松江城の近く、静かな商店街にあるギャラリーで、角刈りにメガネの男性が絵筆をとっている。2012年まで島根・開星高校野球部監督を務めた野々村直通さん(66)だ。
同年3月で同校を定年退職後、画家兼教育評論家として活動する。「野球は完全にノータッチ。11年夏の甲子園で選手たちに最後の花道を飾ってもらい、未練なく辞めた」と、監督時代より柔和な笑顔で客を迎える。15年に似顔絵ギャラリーをオープン。誕生日などに贈る似顔絵や結婚パーティーのウエルカムボードなどを手がけ、展覧会にも出展する。
教育評論家として講演会やテレビ出演もこなし「時代にそぐわないかもしれないが、教育には体罰も必要」と熱弁を振るう。「たたく」ことが一概に暴力とは言えず、揺るぎない情熱で子供たちに向き合えば、しかることの意味が伝わると説くと、講演会場は大喝采に包まれるという。
教員時代は美術科担当。野球部員の卒業式には1人1人の似顔絵を描いて贈るなど、愛情を注いだ指導で定年まで勤め上げた。一方、グラウンドではめがねの奥の眼光をぎらつかせ、時には大声で選手を叱咤(しった)。「ヤクザ監督」と異名をとった。10年春の甲子園初戦で21世紀枠の向陽に1-2で敗戦し「末代までの恥」「腹を切りたい」と発言したことから辞任に至った一件は、大ニュースとなった。当時のことを今、どう受け止めているのだろう。
「あの場で言っちゃいかんとは思っています。
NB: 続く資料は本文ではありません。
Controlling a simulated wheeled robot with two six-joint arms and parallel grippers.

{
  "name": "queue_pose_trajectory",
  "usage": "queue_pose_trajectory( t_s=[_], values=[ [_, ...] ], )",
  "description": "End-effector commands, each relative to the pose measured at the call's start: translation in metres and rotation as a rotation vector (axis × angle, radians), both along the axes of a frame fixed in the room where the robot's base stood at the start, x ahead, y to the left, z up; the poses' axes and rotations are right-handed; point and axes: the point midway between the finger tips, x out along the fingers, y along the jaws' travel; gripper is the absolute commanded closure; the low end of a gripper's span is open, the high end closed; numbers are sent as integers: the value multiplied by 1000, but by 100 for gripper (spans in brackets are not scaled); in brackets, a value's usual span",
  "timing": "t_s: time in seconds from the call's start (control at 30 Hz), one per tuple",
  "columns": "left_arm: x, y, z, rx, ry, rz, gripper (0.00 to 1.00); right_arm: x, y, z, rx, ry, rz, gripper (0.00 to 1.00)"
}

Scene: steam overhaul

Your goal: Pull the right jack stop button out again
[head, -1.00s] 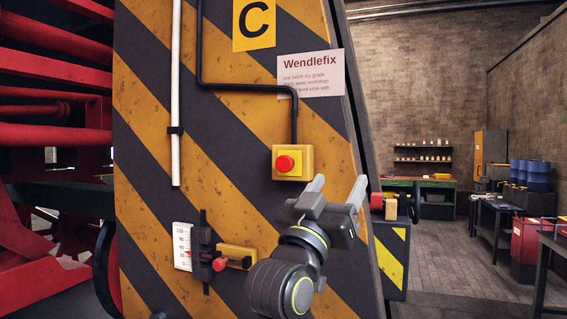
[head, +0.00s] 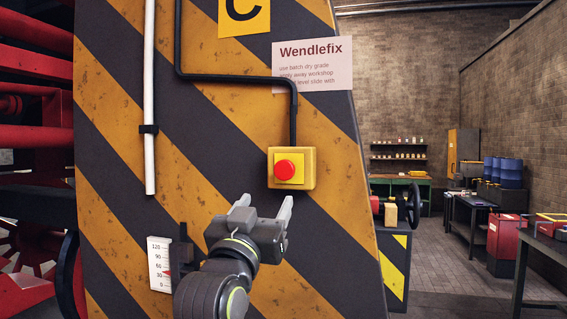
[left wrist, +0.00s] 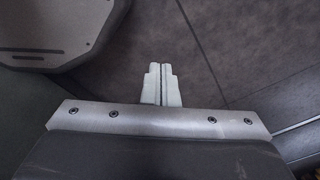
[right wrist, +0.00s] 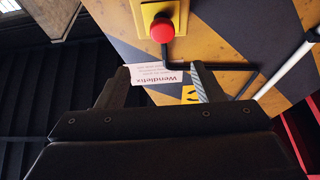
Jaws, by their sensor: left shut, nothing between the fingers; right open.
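The red stop button (head: 286,170) sits on a yellow box fixed to the striped jack (head: 225,115). In the right wrist view the button (right wrist: 162,31) shows near the top, beyond the fingertips. My right gripper (head: 264,203) is open and empty, below and slightly left of the button in the head view, apart from it. Its two fingers also show in the right wrist view (right wrist: 160,78). My left gripper (left wrist: 161,72) is shut and empty over dark floor in the left wrist view; it is not in the head view.
A scale (head: 159,264) with a red pointer is on the jack at lower left. A black cable runs to the button box beside a white pipe (head: 149,100). A Wendlefix sign (head: 312,65) hangs above. Red machinery stands at left; workbenches (head: 475,212) and drums stand at right.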

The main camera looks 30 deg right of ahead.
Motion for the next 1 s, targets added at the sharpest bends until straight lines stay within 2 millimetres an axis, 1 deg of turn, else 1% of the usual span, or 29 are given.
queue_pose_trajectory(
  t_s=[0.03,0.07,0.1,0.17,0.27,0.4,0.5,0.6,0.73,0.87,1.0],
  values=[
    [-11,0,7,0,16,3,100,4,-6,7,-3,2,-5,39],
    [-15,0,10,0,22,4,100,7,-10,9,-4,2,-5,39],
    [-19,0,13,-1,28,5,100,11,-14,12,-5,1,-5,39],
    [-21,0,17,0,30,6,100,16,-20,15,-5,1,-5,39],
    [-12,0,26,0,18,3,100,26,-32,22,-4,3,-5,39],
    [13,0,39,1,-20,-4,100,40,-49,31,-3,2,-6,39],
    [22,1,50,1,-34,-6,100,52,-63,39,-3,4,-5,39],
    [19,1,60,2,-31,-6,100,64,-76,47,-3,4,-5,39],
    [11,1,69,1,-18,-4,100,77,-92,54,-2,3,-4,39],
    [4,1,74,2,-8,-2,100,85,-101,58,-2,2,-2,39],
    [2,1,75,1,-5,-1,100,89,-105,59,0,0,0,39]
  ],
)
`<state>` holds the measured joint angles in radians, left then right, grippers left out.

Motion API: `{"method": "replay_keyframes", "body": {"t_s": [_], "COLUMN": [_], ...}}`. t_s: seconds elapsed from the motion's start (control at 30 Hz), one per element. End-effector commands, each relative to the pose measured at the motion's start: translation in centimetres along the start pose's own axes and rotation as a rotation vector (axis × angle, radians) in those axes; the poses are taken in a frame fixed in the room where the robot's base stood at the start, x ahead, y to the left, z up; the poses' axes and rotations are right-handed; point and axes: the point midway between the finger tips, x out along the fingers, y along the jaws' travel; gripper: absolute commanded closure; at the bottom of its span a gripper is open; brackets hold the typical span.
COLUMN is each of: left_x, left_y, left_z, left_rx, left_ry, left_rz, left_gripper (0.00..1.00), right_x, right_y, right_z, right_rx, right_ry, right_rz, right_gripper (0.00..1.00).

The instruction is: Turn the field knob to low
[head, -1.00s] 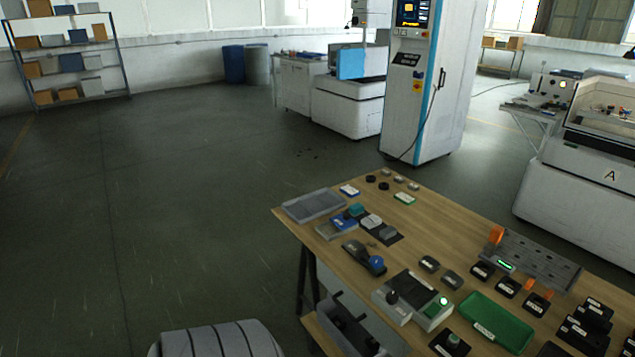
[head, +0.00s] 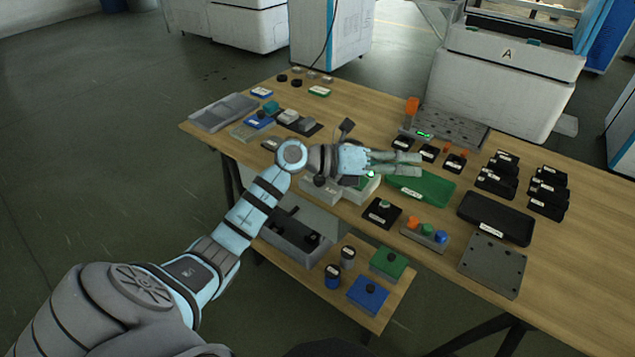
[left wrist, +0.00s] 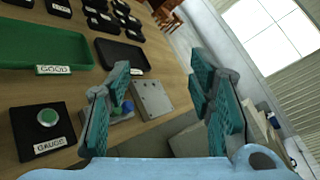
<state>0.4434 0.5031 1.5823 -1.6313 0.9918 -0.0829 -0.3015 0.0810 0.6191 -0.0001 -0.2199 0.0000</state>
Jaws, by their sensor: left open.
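My left gripper (head: 418,165) reaches in from the left over the workbench, its fingers apart and pointing right above the green tray (head: 432,193). In the left wrist view its two teal-padded fingers (left wrist: 160,80) are spread with nothing held between them. A pale control box (head: 320,190) with a dark knob (head: 320,181) and a lit green button lies below and partly behind the gripper. I cannot read a FIELD label or the knob's setting. A black box with a green button, labelled GAUGE (left wrist: 50,146), shows at the wrist view's left. My right gripper is out of view.
Beside the gripper are a grey slotted fixture (head: 460,130), a black tray (head: 497,222), a three-button strip (head: 424,238) and a grey plate (head: 493,265). Black labelled blocks crowd the right. A lower shelf holds a grey bin (head: 290,240) and blue and green boxes.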

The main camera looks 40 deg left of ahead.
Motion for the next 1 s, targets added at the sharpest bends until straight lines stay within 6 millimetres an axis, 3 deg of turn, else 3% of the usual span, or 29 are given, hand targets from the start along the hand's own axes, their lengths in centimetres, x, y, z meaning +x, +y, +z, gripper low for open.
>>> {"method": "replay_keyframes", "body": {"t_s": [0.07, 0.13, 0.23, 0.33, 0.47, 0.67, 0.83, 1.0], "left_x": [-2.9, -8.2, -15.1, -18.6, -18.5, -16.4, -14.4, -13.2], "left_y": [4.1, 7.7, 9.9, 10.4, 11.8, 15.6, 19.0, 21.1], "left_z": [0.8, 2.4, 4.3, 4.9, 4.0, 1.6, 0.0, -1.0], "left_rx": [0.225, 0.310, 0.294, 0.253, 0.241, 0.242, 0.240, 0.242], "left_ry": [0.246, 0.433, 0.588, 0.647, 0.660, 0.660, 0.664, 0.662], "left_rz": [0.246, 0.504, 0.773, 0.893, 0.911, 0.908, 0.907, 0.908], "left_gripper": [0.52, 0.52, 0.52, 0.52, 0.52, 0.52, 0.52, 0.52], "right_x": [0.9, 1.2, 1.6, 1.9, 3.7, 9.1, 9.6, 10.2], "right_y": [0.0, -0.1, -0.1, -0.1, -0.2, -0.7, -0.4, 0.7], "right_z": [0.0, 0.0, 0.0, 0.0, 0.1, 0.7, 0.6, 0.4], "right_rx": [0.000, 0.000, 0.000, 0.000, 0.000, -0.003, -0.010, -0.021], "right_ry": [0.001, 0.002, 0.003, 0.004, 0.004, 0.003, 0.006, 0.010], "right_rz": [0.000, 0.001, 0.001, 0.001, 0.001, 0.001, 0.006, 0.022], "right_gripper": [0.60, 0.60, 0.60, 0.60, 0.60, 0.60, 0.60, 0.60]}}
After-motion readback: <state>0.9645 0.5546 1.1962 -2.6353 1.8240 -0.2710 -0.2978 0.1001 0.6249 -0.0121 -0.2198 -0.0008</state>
でも負けると何もかも嫌になるんです。それくらい、勝利に執着していた。中国大会優勝校として、負けてはいけないというのがあった。相手を侮辱したつもりはなかったですし」と振り返る。敗退後に1年間、監督業から離れたが「自分から身を引いたとは思っていない」と信念は揺るがない。
11年に復帰し、夏の甲子園に出場。優勝した日大三に2回戦で敗れはしたが、8-11と苦しめた。「あれで吹っ切れました。あの2年間、地獄から天国というのはすごい経験」と、嵐のような2年間を振り返った。